The infrastructural developments discussed above have created a sense of alarm and serious concern in the Indian strategic establishment. The general perception among the Indian strategic experts is that China can unleash a full-scale war or a significant military offensive on India as a last resort, as it has advanced asymmetric capabilities. A discussion on them is not the key focus of this piece. However, China can initiate a military offensive with India to restore credibility in the eyes of its domestic constituency, for example, if Xi Jinping faces a major credibility crisis or loss of political capital within the country. Secondly, if Beijing cannot secure its preferred outcome with regard to Taiwan, it may choose to compensate for its losses with an adventure in the Himalayan heights. Similarly, if India were to attempt to force Pakistani troops from Pakistan-occupied Kashmir, China could come to Pakistan’s rescue by opening a second front or staging limited border incursions in Ladakh and Arunachal Pradesh.

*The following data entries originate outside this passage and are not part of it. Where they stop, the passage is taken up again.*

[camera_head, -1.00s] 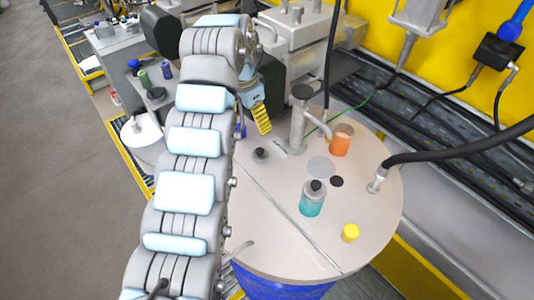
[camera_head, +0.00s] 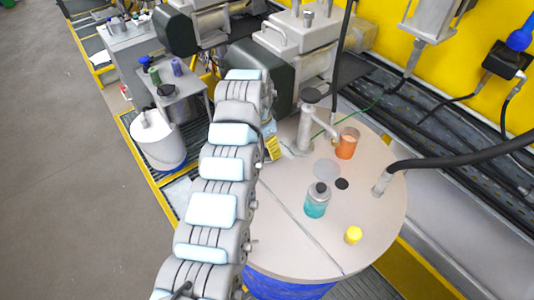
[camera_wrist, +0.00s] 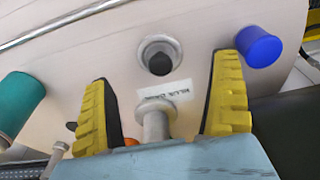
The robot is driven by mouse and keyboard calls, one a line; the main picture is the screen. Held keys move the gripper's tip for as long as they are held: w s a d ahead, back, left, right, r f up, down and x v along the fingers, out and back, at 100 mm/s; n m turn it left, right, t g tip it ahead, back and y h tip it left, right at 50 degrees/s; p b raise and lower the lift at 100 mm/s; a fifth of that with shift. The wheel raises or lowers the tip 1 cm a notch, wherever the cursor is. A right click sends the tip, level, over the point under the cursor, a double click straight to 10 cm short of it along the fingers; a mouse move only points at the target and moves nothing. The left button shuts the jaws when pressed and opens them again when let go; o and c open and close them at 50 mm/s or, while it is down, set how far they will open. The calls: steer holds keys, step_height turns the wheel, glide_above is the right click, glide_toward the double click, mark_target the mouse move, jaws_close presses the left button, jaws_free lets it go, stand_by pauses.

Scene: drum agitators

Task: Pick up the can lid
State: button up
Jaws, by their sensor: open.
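A flat grey disc (camera_head: 327,169) lies on the round drum top (camera_head: 300,250); I cannot tell if it is the can lid. A smaller black disc (camera_head: 342,184) lies beside it. A teal can (camera_head: 316,206) with a dark grey top stands just in front, and a teal cylinder (camera_wrist: 18,103) shows at the left of the wrist view. My gripper (camera_head: 273,147) is mostly hidden behind my arm, left of the discs. In the wrist view, my gripper (camera_wrist: 165,105) is open, its yellow fingers apart, with a metal post between them lower down.
An orange can (camera_head: 347,143) and a metal pipe post (camera_head: 306,130) stand behind the discs. A yellow cap (camera_head: 353,235) sits in front. A black hose (camera_head: 450,160) reaches the drum's right side. The wrist view shows a dark-capped fitting (camera_wrist: 160,58) and a blue cylinder (camera_wrist: 260,46).

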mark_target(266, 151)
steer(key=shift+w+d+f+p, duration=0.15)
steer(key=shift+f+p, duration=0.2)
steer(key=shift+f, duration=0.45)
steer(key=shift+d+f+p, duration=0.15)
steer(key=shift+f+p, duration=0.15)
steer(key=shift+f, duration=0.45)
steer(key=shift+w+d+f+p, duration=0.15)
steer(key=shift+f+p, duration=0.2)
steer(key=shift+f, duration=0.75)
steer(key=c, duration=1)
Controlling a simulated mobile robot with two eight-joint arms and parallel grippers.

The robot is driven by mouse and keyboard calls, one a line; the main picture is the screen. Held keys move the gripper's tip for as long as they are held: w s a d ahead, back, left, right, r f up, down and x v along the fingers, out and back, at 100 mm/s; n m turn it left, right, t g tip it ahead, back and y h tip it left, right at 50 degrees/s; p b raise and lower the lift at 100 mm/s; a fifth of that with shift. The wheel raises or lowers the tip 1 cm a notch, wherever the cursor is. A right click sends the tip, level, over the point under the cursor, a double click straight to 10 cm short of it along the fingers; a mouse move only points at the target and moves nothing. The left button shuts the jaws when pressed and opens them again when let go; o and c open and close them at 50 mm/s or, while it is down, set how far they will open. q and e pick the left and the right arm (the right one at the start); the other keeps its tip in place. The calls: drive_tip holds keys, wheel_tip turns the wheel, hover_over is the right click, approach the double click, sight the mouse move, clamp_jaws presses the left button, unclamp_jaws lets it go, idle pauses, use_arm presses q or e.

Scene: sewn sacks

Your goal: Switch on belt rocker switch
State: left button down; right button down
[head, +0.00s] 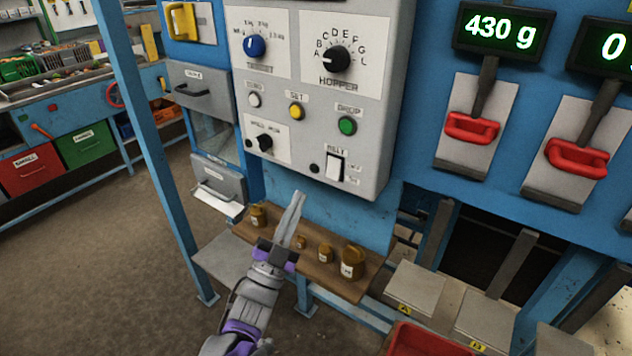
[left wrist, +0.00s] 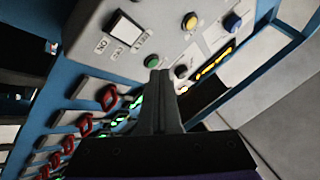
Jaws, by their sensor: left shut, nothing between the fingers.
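The belt rocker switch (head: 335,167) is a white rocker in a dark frame, low on the right of the grey control panel (head: 390,90). A label is above it and small marks are beside it. It also shows in the left wrist view (left wrist: 126,28), at the upper left. My left gripper (head: 297,198) is in front of and below the panel, lower and to the left of the switch, apart from it. Its fingers are shut and empty, pointing up. The fingertips show in the left wrist view (left wrist: 159,75). My right gripper is not in view.
The panel also has a blue knob (head: 255,47), a black hopper knob (head: 336,59), a yellow button (head: 296,111) and a green button (head: 347,125). A wooden shelf (head: 318,268) with several brown jars is below. Red handles (head: 472,128) are to the right.

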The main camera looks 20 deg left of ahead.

In a conflict situation, Washington would, at most, share intelligence, weapons, and equipment with New Delhi, albeit strictly according to its own strategic convenience. The intelligence would be crucial; however, the deployment of the equipment and weapon systems would be a challenging task in the rugged Himalayan terrain. Most likely, there will be procurement delays. By the time the weapon systems reach the front, the fighting will most likely be over.